Jean le Baptiste a été envoyé comme témoin, pour rendre témoignage à la Lumière. Aujourd’hui, à sa suite, nous sommes à notre tour envoyés comme autant de témoins pour transmettre la même Lumière : le Christ qui se fait l’un de nous et qui habite parmi nous. Rendre témoignage n’est pas simplement une option pour nos temps libres. Tout baptisé est par vocation un témoin et, parce qu’il est témoin, il est aussi missionnaire. Notre vie, nos paroles, nos engagements, manifestent la présence de Celui qui vient demeurer parmi nous. Comme Jean-Baptiste, nous montrons l’Agneau de Dieu ; comme les bergers nous racontons ce qui nous a été dit au sujet de l’Enfant né à Bethléem. À nous maintenant d’entraîner nos frères et sœurs pour qu’ensemble nous soyons des Pèlerins d’espérance.

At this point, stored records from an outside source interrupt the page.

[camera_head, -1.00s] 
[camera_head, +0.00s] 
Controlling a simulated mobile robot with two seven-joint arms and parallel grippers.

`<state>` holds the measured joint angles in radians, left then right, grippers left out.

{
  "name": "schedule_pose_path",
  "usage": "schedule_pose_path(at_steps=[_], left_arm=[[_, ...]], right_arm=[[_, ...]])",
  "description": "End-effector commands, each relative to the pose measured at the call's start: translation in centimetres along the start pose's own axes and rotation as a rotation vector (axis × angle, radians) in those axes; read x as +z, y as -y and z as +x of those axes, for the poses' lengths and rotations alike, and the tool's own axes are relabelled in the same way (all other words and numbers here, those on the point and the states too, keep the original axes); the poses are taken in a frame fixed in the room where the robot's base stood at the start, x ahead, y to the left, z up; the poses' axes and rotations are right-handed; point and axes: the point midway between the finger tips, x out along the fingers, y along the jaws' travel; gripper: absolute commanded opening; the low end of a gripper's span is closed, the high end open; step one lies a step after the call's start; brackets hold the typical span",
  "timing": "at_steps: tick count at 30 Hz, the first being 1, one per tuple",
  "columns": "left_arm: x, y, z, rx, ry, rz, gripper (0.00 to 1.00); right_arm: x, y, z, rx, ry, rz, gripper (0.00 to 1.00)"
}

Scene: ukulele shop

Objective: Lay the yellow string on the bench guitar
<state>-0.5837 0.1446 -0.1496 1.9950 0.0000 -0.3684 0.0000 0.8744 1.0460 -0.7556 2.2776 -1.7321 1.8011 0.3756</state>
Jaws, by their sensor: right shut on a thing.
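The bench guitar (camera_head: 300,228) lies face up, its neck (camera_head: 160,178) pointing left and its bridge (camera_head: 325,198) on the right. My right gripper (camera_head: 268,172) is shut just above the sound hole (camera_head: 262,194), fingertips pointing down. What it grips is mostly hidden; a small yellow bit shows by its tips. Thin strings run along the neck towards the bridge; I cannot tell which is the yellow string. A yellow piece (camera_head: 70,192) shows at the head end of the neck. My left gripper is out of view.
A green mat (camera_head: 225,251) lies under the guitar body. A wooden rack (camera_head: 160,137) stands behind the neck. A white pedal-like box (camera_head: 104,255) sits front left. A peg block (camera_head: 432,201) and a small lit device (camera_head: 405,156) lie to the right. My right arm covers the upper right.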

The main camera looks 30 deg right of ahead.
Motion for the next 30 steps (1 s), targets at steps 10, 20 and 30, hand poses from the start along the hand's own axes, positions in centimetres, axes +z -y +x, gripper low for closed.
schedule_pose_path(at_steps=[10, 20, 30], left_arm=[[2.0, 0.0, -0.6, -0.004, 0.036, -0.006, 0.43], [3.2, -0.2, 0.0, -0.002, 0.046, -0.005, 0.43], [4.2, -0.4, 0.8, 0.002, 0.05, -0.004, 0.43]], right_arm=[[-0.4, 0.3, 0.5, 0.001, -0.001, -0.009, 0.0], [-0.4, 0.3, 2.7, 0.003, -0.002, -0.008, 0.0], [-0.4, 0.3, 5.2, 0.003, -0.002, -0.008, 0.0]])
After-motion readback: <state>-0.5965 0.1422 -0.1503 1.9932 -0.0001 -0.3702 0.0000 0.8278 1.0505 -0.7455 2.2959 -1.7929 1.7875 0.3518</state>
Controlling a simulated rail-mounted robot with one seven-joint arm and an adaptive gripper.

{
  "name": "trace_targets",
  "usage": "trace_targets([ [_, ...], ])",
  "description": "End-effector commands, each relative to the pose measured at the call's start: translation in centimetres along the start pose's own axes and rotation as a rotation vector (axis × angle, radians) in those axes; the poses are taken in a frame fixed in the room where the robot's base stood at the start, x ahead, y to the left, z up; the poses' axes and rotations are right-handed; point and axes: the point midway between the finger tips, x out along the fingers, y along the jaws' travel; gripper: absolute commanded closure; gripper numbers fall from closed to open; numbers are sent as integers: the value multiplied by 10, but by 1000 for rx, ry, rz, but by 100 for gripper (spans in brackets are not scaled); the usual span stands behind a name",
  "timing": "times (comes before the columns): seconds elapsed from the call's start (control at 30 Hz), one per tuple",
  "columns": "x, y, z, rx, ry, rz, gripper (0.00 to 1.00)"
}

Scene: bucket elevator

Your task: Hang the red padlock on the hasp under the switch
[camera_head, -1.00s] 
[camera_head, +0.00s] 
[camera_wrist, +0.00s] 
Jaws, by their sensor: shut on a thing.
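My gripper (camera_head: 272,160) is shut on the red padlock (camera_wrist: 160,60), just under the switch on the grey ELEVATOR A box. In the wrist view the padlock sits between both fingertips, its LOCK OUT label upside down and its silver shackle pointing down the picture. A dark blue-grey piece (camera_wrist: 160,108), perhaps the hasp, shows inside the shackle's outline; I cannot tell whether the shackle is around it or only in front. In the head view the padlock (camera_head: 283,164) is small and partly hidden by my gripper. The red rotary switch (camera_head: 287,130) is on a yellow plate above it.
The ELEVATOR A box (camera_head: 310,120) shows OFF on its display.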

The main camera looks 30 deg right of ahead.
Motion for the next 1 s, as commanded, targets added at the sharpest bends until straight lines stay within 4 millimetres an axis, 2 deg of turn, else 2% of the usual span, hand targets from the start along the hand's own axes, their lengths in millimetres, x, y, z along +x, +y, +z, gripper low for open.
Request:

Nous sommes un peu comme les guetteurs dont nous parlait le prophète Isaïe. Nous sommes venus voir Jésus, le Don du Père, et tous ensemble nous crions de joie, nous élevons la voix pour appeler nos frères et sœurs à vivre la même rencontre. Dans cet Enfant-Verbe fait chair, nous contemplons, en reprenant les mots de la lettre aux Hébreux, le rayonnement de la gloire de Dieu. Dans sa fragilité et son abandon entre nos mains, il porte l’univers par sa parole puissante. C’est lui la vraie Lumière, qui éclaire tout homme en venant dans le monde. C’est cela le mystère de l’Incarnation : Dieu qui vient dans notre monde, qui habite parmi nous et qui nous donne de pouvoir devenir enfants de Dieu. Le Fils unique nous est donné pour que nous vivions pleinement et au grand jour notre vocation d’enfants bien-aimés du Père. Comme l’écrit un commentateur du IXe siècle : Ce n’est pas dans son propre intérêt que le Verbe s’est fait chair, mais dans le nôtre, car, sans l’incarnation du Verbe, jamais nous n’aurions pu être transformés en enfants de Dieu (Jean Scot, Homélie sur le Prologue de Jean, SC 151, 295C). Ce désir de Dieu est le plus inclusif qui soit car le Seigneur veut faire de toute l’humanité une seule famille au sein de laquelle les particularités de chacun sont respectées, tout en veillant à la communion entre tous. Jésus ne naît pas dans notre chair pour ne s’occuper que de celles et ceux qui deviendront chrétiens. Il est le salut préparé à la face des peuples : la lumière qui se révèle aux nations (cf. Lc 2,31-32), l’unique Sauveur de toute l’humanité, le terme de l’histoire humaine, (…) la joie de tous les cœurs et la plénitude de leurs aspirations (GS 45,2). N’oublions pas que nous sommes les dépositaires d’un bien qui humanise, et qu’il n'y a rien de mieux à transmettre aux autres (Pape François, La joie de l’Évangile, n° 264).
En ce jour de Noël, décidons ensemble de faire une place au Fils de Dieu là où nous vivons et dans tout ce que nous vivons. Laissons-Le nous rejoindre et partager avec nous l’itinéraire de notre quotidien, et nous deviendrons des pèlerins de l’espérance. Avec Marie et Joseph, reconnaissons en Lui la bonne nouvelle, qui sera une grande joie pour tout le peuple. Il est le Don de l’amour du Père et il nous fait connaître le Père. En Le regardant, nous contemplons la gloire de Dieu, la gloire qu’il tient de son Père et qu’Il nous transmet.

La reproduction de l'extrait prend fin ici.